Having seen it evolved into what it has become now, Marq says it has become harder to navigate it now, specially with the size and amount of people that go every day.
“We now live in a time where it’s more mainstream and “cool” to go to comic cons now. When I first went, you can just go to the venue the day of and buy a ticket. Now you have to be on the website the second tickets go on sale and pray they don’t sell out. There weren’t a lot of females at comic con back in the day. Now there are so many females that attend NYCC so it’s good to see the culture spread out among ages and gender,” he says.
It may take awhile before New York Comic Con gets on the same level as the San Diego Comic Con where fans from across the country attend.
As a big comic con fan, Marq flew to San Diego in 2014 to attend the SDCC.
If you think that four days at the Javits and multiple locations in the city is big, you might want to think again.
“It’s so much bigger than New York. All the big movie studios have a large presence and hold the most exciting movie panels. What makes it so big is that the entire downtown of San Diego is transformed into comic con,” Marq recalls. “The whole downtown is in the spirit of comic con with restaurants employees wearing costumes and having superhero themed menus.”

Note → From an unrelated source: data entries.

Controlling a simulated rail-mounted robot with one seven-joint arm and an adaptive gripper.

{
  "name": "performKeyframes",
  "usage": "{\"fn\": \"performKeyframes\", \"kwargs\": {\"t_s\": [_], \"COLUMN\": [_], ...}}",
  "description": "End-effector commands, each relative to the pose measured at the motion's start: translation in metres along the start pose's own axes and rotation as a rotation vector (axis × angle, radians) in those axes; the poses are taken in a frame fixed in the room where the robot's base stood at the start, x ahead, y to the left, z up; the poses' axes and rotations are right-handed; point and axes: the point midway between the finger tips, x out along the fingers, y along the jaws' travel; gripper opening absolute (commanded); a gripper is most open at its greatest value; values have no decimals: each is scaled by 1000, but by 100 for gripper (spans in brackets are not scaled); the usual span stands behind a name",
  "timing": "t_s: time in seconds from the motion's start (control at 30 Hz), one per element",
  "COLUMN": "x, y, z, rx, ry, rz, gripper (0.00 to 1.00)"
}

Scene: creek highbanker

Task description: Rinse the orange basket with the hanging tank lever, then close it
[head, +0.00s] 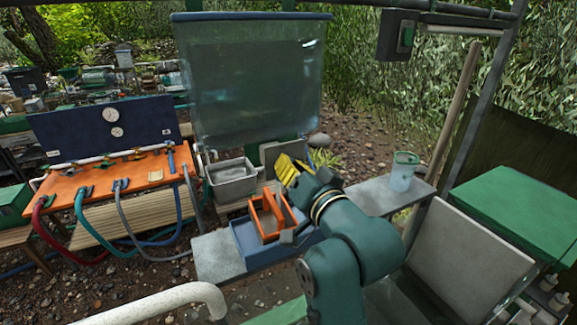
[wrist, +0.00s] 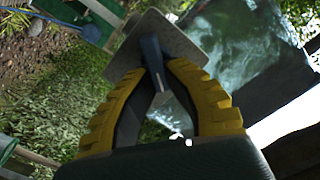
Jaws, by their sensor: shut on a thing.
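The orange basket (head: 256,222) sits in a blue tray (head: 240,250) on the grey shelf, below and slightly left of my gripper (head: 284,168). The clear hanging tank (head: 250,85) is above and behind it; part of it shows in the wrist view (wrist: 235,60). In the wrist view my gripper's yellow fingers (wrist: 156,75) are shut on a dark blue-grey lever (wrist: 151,50), in front of a grey plate (wrist: 178,38). In the head view my gripper hides the lever. I cannot tell whether water is flowing.
A grey metal bin (head: 232,182) stands left of the basket. A translucent bucket with a green rim (head: 402,175) stands on the grey shelf (head: 370,200) to the right. An orange hose table (head: 145,172) is at the left, and a green box (head: 520,205) is at the right.

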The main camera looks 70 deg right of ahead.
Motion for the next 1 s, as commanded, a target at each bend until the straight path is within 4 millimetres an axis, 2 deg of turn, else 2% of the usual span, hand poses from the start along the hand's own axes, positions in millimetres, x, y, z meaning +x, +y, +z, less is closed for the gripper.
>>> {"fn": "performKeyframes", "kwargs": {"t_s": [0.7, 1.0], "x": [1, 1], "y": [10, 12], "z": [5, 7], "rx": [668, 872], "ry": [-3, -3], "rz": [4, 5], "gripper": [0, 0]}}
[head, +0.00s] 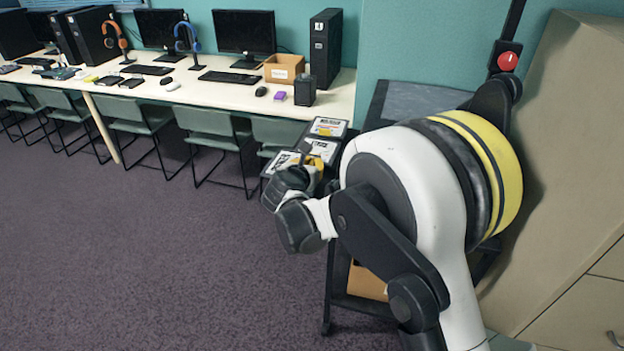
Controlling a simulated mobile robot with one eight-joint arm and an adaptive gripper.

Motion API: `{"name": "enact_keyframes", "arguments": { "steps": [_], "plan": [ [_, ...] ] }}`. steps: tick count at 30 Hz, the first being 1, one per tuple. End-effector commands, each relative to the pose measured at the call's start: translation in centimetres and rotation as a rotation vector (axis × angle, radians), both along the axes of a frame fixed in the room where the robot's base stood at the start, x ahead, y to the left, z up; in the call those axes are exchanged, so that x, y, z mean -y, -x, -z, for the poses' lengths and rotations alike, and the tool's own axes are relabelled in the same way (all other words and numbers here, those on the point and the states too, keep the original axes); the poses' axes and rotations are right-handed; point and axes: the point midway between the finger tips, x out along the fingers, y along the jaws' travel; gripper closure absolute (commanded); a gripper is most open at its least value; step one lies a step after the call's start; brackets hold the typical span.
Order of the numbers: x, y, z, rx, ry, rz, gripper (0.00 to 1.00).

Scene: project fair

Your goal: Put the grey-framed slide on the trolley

Marq couldn’t help but compare – the SDCC convention hall is bigger and that helps because “you’re not always getting hit by someone’s costume or sword trying to walk down the aisles on the show floor.”
As a fan, he’s really not complaining. He is happy to just see “amazing hand-crafted costumes, buying new comic books and toys, meeting my favorite comic book artists and writers, and just geeking out with my wife and friends.”
And as a last point, he hopes that organizers could find a bigger venue than the Javits Center although he is not sure there is one.
“But they are doing renovations to expand the Javits Center so I am hopeful,” Marq says. “And not to stereotype the typical nerd (because I am one!), but there are a lot of people that don’t practice good hygiene at these conventions, and sometimes the smells can be pretty bad. I think deodorant companies like Axe and Old Spice are missing an excellent marketing opportunity here!”